Ans performative Philosophieren wagt sich Alexander Eisenach. Es beginnt surreal im Foyer: Zwei Frauen in geblümten Overalls sichern sorgfältig die Beweisstücke eines Verbrechens. Zwei Etagen darüber geht die Suche nach der Wahrheit dann weiter. An einer langen Tafel sitzen sich die beiden Frauen (toll: Sarah Franke und Janine Kreß), nun in strengen Hosenanzügen, gegenüber. Mit expressiver Körpersprache, die Anleihen an Monty Python verrät, kommen sich die Frauen allmählich auf die Fährte. Geschickt wird auch der Zuschauer von Regisseur Alexander Eisenach mit in die scheinbare Auflösung des Kriminalfalles hingezogen. Doch nur um ihn plötzlich mit ganz anderen Fragestellungen zu konfrontieren: Wie viel deiner Vergangenheit ist dir wirklich bewusst? Existieren auch in deinem Hirn schwarze Löcher, in denen ein Teil der Erinnerung verschwindet? Was ist Zeit? Ist sie umkehrbar? Könntest du dich anders entscheiden, wenn dir deine Zukunft schon bekannt wäre? Schwarztaxi Inside vom Centraltheater Leipzig ist ein wahnsinnig toller, intelligenter Abend über das Sein und das Nichtsein, der so virtuos mit allen Theatermitteln spielt, dass er die Zuschauer zu hochphilosophischem Nachdenken verführt, noch bevor sie es recht mitbekommen haben.
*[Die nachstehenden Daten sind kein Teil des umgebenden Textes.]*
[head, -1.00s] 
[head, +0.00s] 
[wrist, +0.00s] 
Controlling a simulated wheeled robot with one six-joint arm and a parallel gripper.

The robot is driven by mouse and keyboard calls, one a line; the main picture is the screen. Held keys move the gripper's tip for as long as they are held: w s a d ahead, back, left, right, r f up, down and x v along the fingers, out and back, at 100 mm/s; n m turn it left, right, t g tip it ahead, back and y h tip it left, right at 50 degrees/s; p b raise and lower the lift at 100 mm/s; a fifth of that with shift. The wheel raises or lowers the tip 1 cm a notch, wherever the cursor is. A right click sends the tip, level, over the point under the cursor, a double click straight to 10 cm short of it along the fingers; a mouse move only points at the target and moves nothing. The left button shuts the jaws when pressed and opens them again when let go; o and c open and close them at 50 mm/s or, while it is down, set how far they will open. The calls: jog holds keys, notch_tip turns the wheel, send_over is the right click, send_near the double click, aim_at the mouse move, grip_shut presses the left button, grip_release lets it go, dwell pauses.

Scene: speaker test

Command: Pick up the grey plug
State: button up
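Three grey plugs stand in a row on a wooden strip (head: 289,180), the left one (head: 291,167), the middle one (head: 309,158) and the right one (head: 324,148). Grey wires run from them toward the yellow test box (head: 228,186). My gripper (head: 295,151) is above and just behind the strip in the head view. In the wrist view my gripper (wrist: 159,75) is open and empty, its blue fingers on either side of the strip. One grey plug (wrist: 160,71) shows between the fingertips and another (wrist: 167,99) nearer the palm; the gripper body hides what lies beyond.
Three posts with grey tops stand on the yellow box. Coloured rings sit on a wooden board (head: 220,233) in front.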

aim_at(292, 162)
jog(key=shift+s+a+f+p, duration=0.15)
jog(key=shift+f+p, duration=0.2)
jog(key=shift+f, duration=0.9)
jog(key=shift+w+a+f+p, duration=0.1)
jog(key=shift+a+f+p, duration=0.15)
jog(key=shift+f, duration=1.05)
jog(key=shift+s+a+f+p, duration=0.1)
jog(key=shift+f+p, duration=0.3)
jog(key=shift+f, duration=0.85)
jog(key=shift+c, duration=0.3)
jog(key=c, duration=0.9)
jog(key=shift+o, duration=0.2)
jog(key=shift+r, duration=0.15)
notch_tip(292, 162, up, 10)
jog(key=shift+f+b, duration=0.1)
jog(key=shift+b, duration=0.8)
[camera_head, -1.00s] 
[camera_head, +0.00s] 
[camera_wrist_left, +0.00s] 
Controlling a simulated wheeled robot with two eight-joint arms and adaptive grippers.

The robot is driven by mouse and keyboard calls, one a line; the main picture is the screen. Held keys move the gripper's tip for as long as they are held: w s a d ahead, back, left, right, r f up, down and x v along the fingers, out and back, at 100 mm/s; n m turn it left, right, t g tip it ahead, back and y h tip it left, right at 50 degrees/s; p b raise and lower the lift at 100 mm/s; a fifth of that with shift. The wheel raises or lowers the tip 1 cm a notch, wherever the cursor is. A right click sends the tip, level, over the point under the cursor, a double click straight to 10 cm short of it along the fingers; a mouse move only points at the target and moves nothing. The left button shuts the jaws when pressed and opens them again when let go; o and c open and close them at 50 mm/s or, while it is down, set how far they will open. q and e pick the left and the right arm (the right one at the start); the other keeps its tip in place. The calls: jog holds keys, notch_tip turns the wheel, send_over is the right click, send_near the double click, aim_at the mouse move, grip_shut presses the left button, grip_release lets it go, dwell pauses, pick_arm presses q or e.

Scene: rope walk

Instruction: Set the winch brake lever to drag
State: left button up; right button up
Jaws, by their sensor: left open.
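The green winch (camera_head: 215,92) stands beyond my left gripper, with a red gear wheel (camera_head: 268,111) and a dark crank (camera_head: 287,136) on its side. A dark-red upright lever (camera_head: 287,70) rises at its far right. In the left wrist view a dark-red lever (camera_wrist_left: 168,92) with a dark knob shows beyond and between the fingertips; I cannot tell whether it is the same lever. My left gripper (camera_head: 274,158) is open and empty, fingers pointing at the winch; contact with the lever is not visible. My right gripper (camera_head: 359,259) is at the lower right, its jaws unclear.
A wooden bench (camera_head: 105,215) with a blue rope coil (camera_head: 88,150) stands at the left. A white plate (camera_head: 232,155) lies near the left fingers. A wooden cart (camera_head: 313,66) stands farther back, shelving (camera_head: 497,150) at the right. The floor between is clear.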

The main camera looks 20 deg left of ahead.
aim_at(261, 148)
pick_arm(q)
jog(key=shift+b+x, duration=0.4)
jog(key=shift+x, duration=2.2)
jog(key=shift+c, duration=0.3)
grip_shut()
Auch wenn Kaltstart äußerst erfolgreich lief und für gefüllte Reihen im Kulturhaus 73 sorgte; um die finanzielle Situation des Hauses steht es schlecht. Doch Geschäftsführerin Sarah Thielacker ist davon überzeugt: Die Schanze braucht dieses Haus. Das III&70 will die Kraftanstrengung wagen und sein Programm noch konsequenter auf Kultur ausrichten. Deshalb wird es ab September eine eigene Theatersparte geben. Dafür werden die diesjährigen künstlerischen Leiter des Kaltstarts Pro Anne Schneider und Tim Egloff verantwortlich zeichnen. Die Kostprobe ihrer Arbeit, die sie mit dem Festival 2013 geliefert haben, war äußerst vielversprechend. Schanze soll mehr sein als Piazza, Party und Rote-Flora-Nostalgie. Dazu braucht es das III&70 und viele Kulturinteressierte.